From the Larry Bond's Red Dragon Rising series

Bond and DeFelice conjure a chillingly all-too-believable near future global conflict.

The final installment in Bond and DeFelice’s four-book Red Dragon Rising series sees China moving inexorably toward its conquest of Vietnam, while those in the know in the United States government and security services work behind the scenes to stop the Chinese juggernaut in its tracks.

In the Red Dragon Rising series’ version of 2014, climate change has brought the world to the brink of chaos. As the fourth and final book in the series opens, the Chinese army is preparing to sweep through Vietnam as part of a famine-ravaged China’s quest to conquer the smaller nation, primarily as a source of food. Maj. Zeus Murphy is still in country, and he’s come up with a plan to stall the Chinese advance, but in order to put it in motion, he’s going to need to work with the Vietnam People's Army as well as some of the darker elements of the CIA. Back at home, President George Greene, who believes China should be stopped sooner rather than later, and whose approval is necessary to set Murphy’s plan in motion, is facing a political crisis which may tie his hands. Meanwhile, while Josh MacArthur, the scientist who presented the world with proof that China’s justification for going to war was fabricated, is cooling his heels in rural Ohio and pining for CIA agent Mara Duncan, a Chinese assassin is lurking nearby, waiting for an opportunity to strike. Naturally, Bond, who co-authored the quintessential military techno-thriller Red Storm Rising with Tom Clancy, is at his best depicting the technological components of modern warfare.
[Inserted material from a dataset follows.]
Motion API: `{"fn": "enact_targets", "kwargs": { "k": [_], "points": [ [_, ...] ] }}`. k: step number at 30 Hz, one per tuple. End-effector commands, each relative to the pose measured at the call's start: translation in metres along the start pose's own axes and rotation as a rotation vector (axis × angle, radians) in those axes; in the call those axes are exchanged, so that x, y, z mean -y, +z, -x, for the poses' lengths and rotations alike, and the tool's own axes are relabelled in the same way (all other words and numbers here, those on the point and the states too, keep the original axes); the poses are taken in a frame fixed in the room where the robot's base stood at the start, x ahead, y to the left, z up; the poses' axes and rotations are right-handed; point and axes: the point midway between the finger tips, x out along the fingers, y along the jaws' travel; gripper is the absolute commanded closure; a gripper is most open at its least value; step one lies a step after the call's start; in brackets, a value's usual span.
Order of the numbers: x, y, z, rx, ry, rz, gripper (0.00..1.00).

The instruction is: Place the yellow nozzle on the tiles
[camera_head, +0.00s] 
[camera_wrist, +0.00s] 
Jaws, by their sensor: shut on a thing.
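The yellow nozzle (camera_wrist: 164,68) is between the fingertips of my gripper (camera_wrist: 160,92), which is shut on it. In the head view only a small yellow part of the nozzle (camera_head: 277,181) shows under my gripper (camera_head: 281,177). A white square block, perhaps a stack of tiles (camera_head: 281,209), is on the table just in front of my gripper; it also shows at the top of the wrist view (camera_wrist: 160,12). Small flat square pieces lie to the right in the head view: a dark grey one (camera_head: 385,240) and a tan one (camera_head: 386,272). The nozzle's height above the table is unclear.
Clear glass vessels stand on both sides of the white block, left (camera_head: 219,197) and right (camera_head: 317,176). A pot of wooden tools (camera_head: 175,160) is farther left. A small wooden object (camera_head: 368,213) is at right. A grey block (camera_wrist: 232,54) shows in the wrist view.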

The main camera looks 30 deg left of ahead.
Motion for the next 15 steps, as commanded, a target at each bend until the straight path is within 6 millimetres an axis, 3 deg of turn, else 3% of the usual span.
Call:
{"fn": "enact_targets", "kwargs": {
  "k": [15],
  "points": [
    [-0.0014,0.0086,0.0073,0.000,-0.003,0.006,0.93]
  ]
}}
He displays an encyclopedic knowledge of modern weapons systems and tactics, and he knows how to use his knowledge to full advantage without bogging things down in military acronyms and technobabble, thus creating exquisite tension during action scenes. When actual human emotions figure into the plot, though, as love does in several instances in this book, things read a little bit off, but few will notice or particularly care thanks to the novel's steamroller plot and tense action sequences.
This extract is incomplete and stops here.